The main reason, though, is the very high hydration enthalpy of the fluoride ion. That is because the ion is very small. There is a very strong attraction between the fluoride ions and water molecules. The stronger the attraction, the more heat is evolved when the hydrated ions are formed.

Why the fall in oxidising ability from chlorine to bromine to iodine?

The fall in atomisation energy between these three elements is fairly slight, and would tend to make the overall change more negative as you go down the Group. The explanation doesn't lie there!

It is helpful to look at the changes in electron affinity and hydration enthalpy as you go down the Group. Using the figures from the previous table:

going fromchange in electron affinity
/ kJ mol-1
change in hydration enthalpy
/ kJ mol-1
Cl to Br+25+29
Br to I+29+42

You can see that both of these effects matter, but that the more important one – the one that changes the most – is the change in the hydration enthalpy.

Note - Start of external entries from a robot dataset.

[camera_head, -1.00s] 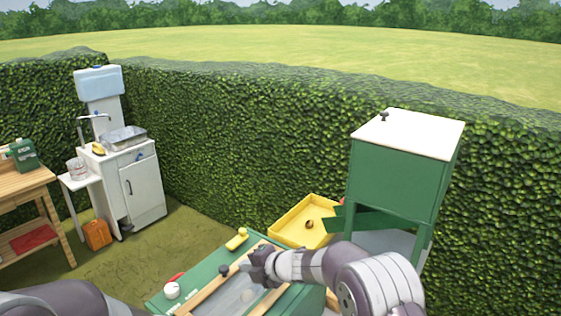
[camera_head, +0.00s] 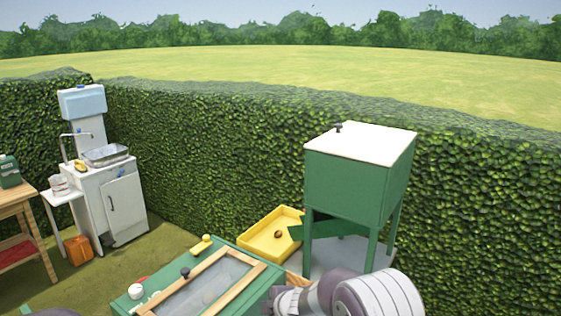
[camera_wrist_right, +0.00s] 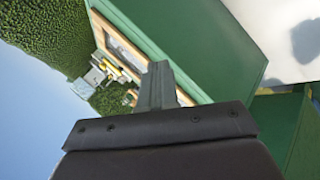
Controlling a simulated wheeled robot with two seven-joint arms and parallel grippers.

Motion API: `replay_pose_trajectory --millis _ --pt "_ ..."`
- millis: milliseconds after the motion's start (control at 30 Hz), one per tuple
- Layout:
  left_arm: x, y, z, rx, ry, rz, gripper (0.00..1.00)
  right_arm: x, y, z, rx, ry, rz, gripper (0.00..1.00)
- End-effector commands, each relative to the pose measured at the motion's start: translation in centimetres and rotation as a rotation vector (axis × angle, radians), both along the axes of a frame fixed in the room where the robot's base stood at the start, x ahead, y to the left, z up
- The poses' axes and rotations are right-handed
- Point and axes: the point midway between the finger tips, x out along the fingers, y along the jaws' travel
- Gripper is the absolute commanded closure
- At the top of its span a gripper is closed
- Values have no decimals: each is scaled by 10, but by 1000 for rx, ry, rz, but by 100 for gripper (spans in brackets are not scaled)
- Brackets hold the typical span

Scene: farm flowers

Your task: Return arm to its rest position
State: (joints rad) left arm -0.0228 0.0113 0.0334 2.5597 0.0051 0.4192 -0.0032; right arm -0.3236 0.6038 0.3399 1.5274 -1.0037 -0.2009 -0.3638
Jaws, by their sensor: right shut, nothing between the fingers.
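My right arm (camera_head: 345,294) comes in at the bottom of the head view, with its front end low beside the right edge of the green box (camera_head: 235,252). My right gripper (camera_wrist_right: 155,85) shows in the wrist view, with its fingers together and nothing between them. The box has a wood-framed glass lid (camera_head: 212,287) with a dark knob (camera_head: 185,272). Only a small part of my left arm shows at the bottom left edge of the head view. My left gripper is out of view.
A green hopper with a white top (camera_head: 355,180) stands behind my right arm. A yellow tray (camera_head: 262,245) holding a small brown item lies left of it.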

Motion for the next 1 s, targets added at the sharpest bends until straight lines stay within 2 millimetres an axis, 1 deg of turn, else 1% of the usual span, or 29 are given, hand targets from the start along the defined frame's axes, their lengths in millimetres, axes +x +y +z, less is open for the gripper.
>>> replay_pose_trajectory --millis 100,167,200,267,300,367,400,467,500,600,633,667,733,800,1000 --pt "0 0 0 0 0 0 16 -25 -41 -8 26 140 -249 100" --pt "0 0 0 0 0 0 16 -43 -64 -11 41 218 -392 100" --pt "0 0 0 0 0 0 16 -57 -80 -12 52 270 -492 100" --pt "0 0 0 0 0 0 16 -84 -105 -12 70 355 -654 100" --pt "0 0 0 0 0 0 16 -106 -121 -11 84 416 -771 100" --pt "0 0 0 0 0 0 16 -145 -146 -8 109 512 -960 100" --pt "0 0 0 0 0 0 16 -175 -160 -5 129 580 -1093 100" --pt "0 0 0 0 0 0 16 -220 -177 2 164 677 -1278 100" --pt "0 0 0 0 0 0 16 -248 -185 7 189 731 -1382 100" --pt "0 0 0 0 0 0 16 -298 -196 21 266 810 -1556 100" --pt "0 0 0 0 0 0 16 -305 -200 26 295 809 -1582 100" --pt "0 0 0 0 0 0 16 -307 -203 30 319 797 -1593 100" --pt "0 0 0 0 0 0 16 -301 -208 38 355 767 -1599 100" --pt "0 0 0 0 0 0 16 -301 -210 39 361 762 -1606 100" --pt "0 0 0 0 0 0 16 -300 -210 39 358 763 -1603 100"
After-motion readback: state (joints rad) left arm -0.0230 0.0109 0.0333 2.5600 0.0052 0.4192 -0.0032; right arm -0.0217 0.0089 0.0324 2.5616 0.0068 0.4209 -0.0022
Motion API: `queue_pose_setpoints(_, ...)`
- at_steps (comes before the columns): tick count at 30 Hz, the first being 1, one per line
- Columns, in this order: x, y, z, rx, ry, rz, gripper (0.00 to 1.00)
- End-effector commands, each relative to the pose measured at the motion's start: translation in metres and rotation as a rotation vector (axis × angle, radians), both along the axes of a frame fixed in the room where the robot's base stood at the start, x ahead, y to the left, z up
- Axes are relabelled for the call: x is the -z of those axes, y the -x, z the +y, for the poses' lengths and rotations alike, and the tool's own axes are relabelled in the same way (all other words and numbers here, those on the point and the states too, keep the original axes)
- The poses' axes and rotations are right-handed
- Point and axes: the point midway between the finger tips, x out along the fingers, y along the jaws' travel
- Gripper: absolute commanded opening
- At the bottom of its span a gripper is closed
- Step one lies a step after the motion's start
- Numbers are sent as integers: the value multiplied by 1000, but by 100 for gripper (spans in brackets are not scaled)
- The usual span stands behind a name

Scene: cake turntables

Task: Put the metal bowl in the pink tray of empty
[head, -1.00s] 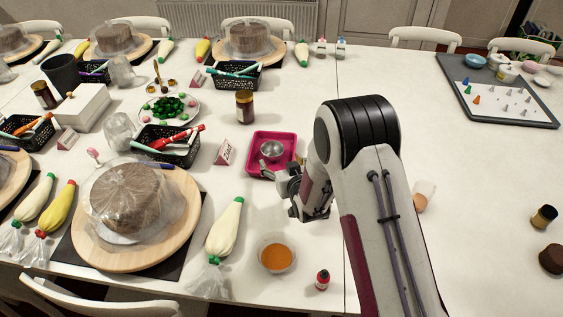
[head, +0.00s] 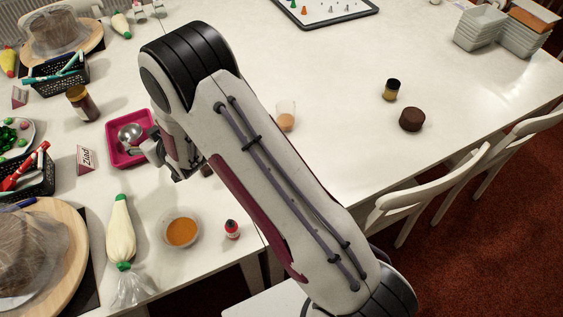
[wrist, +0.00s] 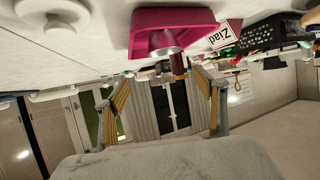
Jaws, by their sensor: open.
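The small metal bowl (head: 130,133) sits in the pink tray (head: 116,158) at the left of the head view. The bowl (wrist: 166,42) also shows in the wrist view, which looks upside down, inside the pink tray (wrist: 150,18) at the top. My gripper (head: 168,158) is at the tray's right side in the head view, partly hidden by my arm. In the wrist view my gripper (wrist: 163,100) is open with its fingers wide apart and nothing between them. Whether a finger touches the tray cannot be told.
A "Ziad" card (head: 87,159) stands left of the tray. A brown jar (head: 81,103) is behind it. A bowl of orange contents (head: 181,231), a small red bottle (head: 232,230) and a piping bag (head: 120,230) lie in front. The table's right part is mostly clear.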

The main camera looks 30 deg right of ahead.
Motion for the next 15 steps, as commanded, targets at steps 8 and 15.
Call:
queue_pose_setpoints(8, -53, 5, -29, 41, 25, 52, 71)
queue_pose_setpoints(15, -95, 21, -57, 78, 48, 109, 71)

As you go down the Group, the ions become less attractive to water molecules as they get bigger. Although the ease with which an atom attracts an electron matters, it isn't actually as important as the hydration enthalpy of the negative ion formed.

The faulty explanation misses the mark even if you restrict it to chlorine, bromine and iodine!

Warning! You really need to find out what (if any) explanation your examiners expect you to give for this. If their mark schemes (or the way they phrase their questions) suggest that they want the faulty explanation, there isn't much you can do about it. Unfortunately, there are times in exams when you have to grit your teeth and give technically wrong answers because that's what your examiners want. It shouldn't happen like this, but it does!

UK A-level students should search their syllabuses, past exam papers, mark schemes and any other support material available from their Exam Board. If you haven't got any of this, you can find your Exam Board's web address by following this link. Students elsewhere should find out the equivalent information from their own sources.